[Entries taken from a collection]
○ ○ ○ ○ ○

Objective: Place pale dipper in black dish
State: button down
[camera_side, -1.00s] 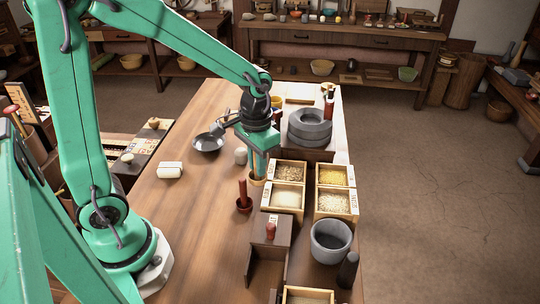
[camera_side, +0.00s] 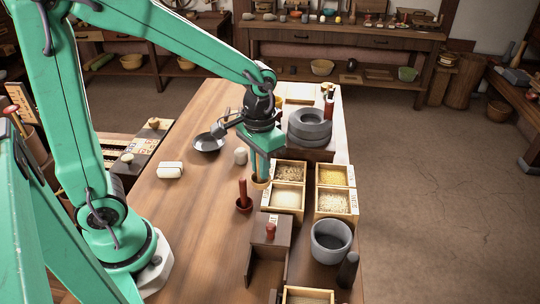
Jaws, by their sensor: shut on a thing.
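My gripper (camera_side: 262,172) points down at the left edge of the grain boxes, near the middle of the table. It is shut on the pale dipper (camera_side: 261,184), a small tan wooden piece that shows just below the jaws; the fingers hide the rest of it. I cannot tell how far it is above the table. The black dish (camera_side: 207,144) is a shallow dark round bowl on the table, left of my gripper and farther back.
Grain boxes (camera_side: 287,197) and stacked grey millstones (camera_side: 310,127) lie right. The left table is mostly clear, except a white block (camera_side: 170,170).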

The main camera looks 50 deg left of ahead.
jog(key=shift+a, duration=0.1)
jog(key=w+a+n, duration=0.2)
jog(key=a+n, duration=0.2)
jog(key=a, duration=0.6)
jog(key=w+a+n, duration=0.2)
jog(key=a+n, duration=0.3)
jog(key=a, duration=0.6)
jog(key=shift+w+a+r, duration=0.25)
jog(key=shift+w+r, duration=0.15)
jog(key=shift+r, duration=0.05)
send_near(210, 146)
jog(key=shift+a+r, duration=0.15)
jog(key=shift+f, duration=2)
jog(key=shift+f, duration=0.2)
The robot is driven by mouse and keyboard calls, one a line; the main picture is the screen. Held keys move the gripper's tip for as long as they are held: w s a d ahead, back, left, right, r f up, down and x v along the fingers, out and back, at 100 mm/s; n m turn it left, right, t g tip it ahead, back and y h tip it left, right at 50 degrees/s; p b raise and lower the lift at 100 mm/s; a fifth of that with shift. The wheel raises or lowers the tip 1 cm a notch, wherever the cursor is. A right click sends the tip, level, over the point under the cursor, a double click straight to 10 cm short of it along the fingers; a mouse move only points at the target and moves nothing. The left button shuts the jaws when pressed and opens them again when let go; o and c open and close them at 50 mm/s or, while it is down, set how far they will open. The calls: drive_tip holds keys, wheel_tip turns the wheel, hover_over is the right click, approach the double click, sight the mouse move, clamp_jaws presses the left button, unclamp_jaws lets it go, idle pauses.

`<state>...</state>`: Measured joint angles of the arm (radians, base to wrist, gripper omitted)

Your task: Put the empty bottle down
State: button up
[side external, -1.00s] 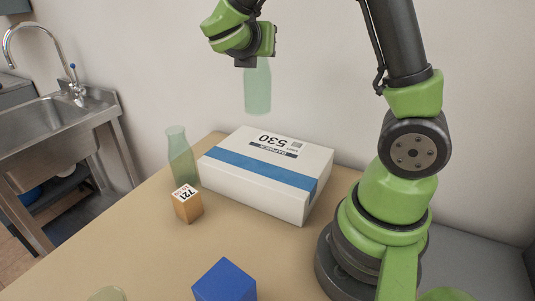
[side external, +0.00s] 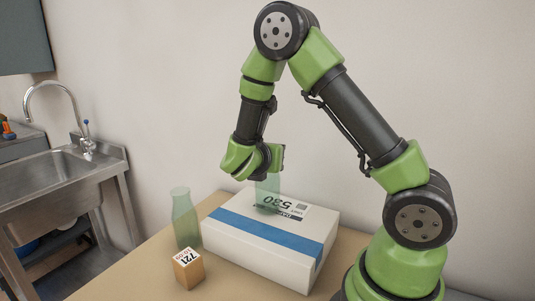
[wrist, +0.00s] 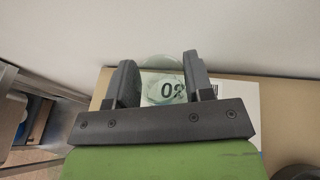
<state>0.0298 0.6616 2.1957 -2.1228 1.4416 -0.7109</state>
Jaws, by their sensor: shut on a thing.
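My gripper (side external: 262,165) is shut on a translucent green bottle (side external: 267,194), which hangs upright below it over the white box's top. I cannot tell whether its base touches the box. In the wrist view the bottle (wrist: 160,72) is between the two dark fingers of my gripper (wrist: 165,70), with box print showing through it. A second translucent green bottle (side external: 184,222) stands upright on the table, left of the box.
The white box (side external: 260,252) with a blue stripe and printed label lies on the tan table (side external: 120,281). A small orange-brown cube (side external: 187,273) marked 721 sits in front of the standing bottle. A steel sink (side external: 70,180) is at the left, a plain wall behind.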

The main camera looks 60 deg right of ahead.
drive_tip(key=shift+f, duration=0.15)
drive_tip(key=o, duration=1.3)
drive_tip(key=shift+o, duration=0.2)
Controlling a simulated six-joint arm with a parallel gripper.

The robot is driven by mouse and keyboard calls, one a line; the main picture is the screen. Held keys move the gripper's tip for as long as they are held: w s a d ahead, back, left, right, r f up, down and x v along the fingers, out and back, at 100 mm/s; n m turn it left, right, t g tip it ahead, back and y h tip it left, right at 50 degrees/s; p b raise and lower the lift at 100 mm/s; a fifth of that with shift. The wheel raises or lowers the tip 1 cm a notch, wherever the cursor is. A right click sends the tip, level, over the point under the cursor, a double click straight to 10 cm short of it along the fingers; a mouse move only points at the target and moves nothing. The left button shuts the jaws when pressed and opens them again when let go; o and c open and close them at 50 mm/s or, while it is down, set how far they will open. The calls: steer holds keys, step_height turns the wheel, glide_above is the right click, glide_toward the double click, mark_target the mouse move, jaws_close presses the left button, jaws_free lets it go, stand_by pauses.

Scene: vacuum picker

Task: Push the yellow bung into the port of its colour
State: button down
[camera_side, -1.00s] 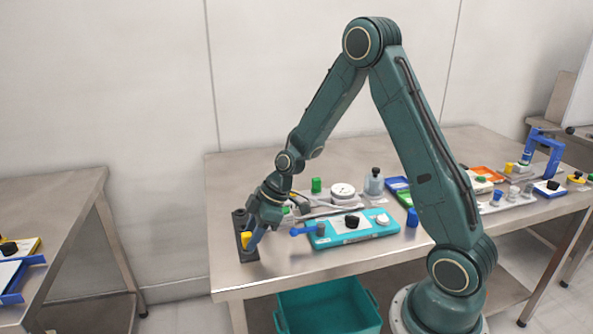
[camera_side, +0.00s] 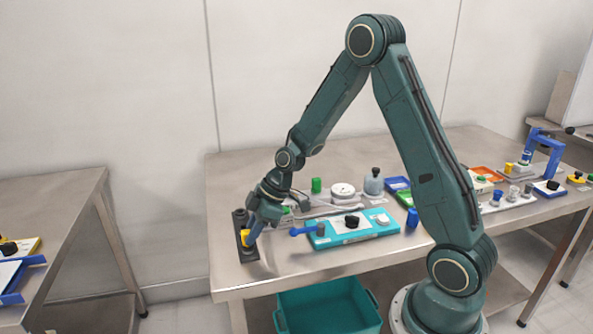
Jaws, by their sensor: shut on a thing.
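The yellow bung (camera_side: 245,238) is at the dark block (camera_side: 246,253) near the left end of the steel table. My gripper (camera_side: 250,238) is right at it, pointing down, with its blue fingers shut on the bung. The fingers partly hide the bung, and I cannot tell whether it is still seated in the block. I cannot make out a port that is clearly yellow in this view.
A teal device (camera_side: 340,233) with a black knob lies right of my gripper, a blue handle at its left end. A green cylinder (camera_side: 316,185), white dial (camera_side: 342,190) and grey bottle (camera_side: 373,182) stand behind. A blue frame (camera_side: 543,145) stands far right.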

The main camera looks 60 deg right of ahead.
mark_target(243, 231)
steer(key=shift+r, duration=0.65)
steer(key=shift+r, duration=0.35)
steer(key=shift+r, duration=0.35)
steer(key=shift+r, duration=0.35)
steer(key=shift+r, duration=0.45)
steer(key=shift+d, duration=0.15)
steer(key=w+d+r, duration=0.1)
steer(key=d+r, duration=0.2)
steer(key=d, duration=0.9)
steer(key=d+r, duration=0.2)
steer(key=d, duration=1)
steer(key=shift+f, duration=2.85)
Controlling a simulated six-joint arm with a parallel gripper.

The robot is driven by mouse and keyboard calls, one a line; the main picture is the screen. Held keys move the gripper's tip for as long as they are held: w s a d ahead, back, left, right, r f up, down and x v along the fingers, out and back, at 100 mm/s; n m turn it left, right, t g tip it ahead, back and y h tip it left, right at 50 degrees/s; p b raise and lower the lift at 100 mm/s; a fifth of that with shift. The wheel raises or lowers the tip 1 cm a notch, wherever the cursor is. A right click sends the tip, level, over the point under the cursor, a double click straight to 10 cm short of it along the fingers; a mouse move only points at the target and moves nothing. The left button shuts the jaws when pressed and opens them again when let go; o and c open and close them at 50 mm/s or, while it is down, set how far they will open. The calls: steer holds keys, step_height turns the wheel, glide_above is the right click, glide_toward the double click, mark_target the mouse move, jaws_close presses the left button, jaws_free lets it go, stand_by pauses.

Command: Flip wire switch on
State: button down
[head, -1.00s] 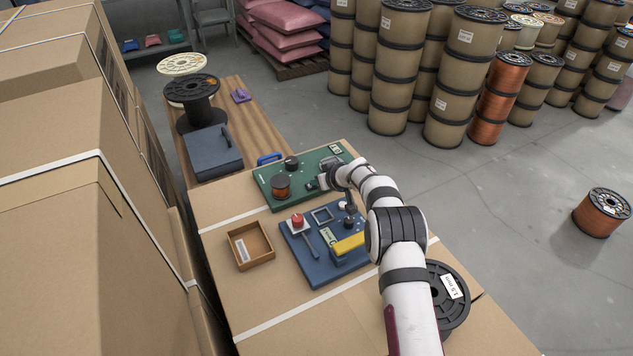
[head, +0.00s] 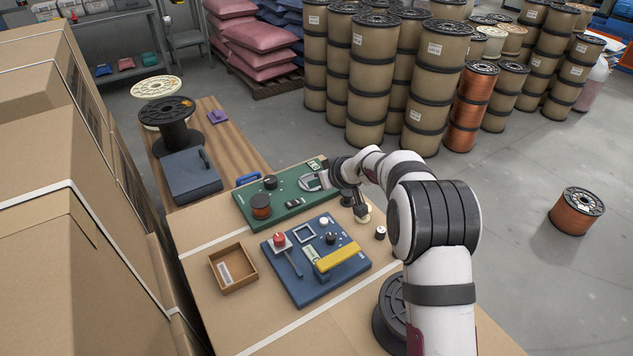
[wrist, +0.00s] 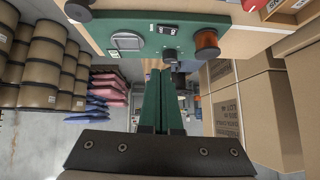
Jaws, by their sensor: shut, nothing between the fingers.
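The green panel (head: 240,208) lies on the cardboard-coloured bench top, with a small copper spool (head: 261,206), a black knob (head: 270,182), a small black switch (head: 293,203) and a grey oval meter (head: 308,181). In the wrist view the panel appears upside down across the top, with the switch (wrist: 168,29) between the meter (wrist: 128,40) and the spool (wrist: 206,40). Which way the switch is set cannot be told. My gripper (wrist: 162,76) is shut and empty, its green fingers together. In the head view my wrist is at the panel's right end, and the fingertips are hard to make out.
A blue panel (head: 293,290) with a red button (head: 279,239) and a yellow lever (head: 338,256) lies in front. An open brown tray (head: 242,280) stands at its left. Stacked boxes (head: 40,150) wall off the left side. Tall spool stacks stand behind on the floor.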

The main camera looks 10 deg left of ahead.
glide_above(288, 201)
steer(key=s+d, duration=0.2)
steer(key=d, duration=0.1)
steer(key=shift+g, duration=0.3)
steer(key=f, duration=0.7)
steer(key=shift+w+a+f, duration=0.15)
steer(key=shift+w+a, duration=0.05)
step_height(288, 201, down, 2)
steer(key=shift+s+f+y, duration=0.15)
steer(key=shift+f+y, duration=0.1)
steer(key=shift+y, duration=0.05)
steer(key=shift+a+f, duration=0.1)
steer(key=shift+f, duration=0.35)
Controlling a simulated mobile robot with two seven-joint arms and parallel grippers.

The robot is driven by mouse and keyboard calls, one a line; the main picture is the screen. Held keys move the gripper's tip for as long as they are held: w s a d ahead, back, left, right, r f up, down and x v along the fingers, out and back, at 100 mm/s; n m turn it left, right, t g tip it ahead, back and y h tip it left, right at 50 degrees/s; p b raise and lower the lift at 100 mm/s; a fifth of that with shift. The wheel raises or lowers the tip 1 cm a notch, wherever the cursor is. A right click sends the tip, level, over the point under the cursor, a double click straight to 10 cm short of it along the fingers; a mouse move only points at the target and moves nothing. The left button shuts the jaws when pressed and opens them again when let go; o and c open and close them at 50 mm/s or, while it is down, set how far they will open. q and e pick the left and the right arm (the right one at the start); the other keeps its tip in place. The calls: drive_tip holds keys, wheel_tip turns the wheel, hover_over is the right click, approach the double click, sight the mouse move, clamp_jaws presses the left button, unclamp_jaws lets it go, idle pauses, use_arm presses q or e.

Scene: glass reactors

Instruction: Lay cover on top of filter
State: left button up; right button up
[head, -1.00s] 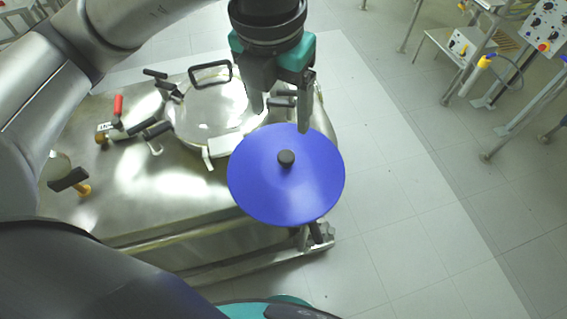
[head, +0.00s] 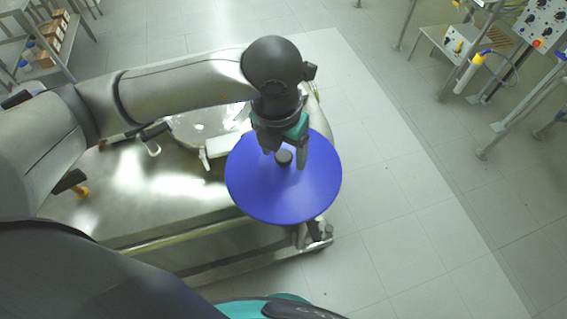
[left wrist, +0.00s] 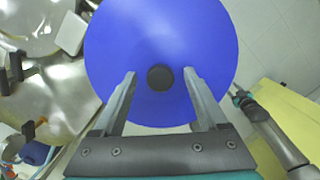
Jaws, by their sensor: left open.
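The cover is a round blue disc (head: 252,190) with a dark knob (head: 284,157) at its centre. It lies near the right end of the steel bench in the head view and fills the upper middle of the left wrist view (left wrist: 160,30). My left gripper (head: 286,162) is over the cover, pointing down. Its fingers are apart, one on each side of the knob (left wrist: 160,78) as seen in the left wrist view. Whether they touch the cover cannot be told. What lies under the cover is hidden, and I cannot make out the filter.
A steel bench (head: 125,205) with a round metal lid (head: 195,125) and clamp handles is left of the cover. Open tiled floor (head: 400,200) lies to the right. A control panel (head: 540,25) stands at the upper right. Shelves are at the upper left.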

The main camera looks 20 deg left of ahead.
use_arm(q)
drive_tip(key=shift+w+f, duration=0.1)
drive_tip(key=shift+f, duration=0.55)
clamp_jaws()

○ ○ ○ ○ ○

Find the word "joint" in the data and copy out each line where it turns up.

`<state>...</state>`: Measured joint angles of the arm (radians, base to wrist, gripper omitted)
Controlling a simulated six-joint arm with a parallel gripper.
Controlling a simulated six-joint arm with a parallel gripper.
Controlling a simulated mobile robot with two seven-joint arms and parallel grippers.

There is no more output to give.